Atto primo. In Sicilia, nel castello di Caldora e nelle vicinanze, nel XIII secolo. Gualtiero, conte di Montalto, perduto ogni bene si fa pirata, per vendicare i torti subiti e riconquistare l’amata Imogene. Un gruppo di pescatori tenta di soccorrere i naufraghi di un vascello, che una tempesta ha infranto sulle coste di Caldora; un Solitario li incita. Tra gli scampati c’è Gualtiero col suo compagno Itulbo. Gualtiero riconosce nel Solitario Goffredo, il suo vecchio istitutore, e subito chiede notizie dell’amata Imogene (“Nel furor delle tempeste”); Goffredo lo nasconde nella sua abitazione, temendo che possa essere riconosciuto. Giunge Imogene col seguito; informata dai pescatori dell’accaduto, interroga i naufraghi nella speranza di avere notizie sulla flotta pirata; ella è turbata poiché ha sognato Gualtiero ferito a morte ed è in preda a oscuri presentimenti (“Lo sognai ferito, esangue”). Questi da lontano la riconosce e non trattiene un lamento; Imogene ne è colpita e fa in modo d’incontrare il naufrago. Gualtiero si fa riconoscere e nel seguente duetto (“Tu, sciagurato! Ah! fuggi”) Imogene tenta di giustificare il suo precedente matrimonio, contratto solo per salvare il padre, prigioniero di Ernesto. Gualtiero vorrebbe scagliare la sua ira sul figlioletto che la donna ha avuto dal rivale, ma desiste, commosso dalle lacrime di Imogene. Ernesto ritorna vittorioso dalla battaglia contro i pirati (“Si, vincemmo, e il pregio io sento”) ma trova la moglie afflitta e mesta. Avuta notizia dei naufraghi desidera vederli e, diffidente, vorrebbe trattenerli; ma, grazie all’intervento di Imogene, essi possono partire. Gualtiero chiede un ultimo incontro a Imogene; questa è sconvolta e sviene, ed Ernesto s’insospettisce.

Atto secondo. Imogene confessa a Ernesto di amare ancora Gualtiero (“Tu m’apristi in cor ferita”); il duca, informato della presenza del rivale a Caldora, decide di ucciderlo.
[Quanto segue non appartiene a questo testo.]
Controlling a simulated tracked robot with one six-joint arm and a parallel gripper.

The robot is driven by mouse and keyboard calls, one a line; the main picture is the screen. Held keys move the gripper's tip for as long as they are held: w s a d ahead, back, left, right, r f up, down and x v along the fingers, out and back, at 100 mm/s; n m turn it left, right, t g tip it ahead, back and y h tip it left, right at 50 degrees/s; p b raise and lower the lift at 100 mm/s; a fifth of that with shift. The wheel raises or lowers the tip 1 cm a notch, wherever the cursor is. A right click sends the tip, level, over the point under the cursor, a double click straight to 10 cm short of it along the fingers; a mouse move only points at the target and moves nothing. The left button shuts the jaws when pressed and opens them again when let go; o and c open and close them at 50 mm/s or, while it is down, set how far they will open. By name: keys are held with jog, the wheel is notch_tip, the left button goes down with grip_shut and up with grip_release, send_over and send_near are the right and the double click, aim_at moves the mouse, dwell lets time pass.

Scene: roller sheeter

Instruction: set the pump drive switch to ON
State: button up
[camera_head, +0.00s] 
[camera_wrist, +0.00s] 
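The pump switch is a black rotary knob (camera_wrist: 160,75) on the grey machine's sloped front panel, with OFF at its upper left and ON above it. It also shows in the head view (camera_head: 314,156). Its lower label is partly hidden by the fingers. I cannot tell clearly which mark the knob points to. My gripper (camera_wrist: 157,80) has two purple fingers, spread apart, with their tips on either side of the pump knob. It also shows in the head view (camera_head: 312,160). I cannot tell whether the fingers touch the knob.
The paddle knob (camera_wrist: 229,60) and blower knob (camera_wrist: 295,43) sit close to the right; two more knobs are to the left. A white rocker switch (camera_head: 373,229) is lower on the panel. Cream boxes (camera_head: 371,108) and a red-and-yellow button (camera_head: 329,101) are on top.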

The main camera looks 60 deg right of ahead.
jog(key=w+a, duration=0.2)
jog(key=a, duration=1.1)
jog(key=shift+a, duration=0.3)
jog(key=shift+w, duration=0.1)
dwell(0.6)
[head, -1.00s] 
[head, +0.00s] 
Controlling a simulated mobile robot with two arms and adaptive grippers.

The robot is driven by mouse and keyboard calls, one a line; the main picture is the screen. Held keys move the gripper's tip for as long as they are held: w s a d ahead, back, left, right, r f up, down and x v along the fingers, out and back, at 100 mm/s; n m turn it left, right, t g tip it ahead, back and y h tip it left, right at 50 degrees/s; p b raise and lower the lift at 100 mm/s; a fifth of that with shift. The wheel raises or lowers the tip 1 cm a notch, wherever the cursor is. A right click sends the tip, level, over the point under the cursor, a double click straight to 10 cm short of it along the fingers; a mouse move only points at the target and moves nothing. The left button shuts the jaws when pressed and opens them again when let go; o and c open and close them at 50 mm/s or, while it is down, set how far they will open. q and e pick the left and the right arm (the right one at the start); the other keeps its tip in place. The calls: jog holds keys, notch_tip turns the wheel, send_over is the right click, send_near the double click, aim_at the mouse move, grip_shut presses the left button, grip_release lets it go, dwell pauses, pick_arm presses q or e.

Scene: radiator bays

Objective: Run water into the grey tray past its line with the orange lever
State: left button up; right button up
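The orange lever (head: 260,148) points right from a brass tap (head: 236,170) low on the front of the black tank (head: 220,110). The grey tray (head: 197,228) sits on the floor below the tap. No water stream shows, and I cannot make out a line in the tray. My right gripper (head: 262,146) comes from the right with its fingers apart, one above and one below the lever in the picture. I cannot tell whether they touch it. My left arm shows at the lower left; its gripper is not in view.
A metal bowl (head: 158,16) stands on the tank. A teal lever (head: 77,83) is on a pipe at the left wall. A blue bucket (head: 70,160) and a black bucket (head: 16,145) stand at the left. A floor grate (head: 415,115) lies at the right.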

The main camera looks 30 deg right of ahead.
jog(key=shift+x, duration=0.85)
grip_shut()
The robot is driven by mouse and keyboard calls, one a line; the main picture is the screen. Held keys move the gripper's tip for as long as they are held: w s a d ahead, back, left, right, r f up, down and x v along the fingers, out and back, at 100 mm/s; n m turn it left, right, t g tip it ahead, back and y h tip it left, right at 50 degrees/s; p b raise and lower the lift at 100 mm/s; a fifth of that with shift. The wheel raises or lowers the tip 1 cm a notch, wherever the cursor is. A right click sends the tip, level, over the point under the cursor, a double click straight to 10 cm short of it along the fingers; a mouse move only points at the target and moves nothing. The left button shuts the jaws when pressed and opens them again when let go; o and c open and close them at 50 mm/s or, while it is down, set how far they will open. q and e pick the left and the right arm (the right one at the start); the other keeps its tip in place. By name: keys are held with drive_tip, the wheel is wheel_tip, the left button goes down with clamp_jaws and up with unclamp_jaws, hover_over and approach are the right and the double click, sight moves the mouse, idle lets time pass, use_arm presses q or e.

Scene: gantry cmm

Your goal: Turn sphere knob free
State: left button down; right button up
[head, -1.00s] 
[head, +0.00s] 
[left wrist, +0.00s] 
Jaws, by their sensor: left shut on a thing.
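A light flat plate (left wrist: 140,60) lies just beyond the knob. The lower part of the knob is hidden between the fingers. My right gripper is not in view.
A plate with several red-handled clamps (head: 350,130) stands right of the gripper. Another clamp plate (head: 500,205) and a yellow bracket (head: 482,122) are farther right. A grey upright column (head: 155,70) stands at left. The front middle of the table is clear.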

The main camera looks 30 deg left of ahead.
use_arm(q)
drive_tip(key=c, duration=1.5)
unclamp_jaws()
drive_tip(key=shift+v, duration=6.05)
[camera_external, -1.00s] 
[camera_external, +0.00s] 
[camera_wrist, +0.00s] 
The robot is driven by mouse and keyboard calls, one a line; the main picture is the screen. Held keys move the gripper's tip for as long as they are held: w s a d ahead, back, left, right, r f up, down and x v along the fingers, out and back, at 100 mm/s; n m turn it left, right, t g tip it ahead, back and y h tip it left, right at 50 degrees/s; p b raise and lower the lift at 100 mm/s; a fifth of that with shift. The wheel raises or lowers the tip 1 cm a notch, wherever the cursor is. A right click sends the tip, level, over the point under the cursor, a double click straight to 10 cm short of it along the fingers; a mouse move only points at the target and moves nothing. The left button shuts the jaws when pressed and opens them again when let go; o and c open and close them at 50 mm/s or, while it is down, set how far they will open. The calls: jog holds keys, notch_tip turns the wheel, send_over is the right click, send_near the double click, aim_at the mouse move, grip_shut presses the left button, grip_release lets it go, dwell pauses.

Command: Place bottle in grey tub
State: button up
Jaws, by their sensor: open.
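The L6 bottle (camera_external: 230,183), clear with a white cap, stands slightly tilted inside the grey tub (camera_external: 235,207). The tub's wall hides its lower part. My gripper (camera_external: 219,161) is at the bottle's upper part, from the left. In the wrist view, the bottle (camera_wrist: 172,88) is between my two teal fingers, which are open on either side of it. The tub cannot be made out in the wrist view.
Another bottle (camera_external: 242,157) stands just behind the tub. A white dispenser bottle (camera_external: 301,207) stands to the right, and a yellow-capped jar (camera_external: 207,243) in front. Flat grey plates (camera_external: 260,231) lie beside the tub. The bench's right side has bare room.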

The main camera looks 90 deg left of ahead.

Imogene e Gualtiero s’incontrano, questi le propone di fuggire insieme (“Vieni cerchiam pe’ mari”), ma interviene Ernesto che sfida Gualtiero a duello (terzetto “Cedo al destin orribile”). Ernesto muore, e Gualtiero si offre spontaneamente al giudizio. Mentre il consiglio dei cavalieri si riunisce, Gualtiero si rivolge ad Adele perché difenda la sua memoria presso l’amata (“Tu vedrai la sventurata”). Imogene invoca il perdono del marito (“Col sorriso d’innocenza”); il consiglio condanna Gualtiero e Imogene impazzisce.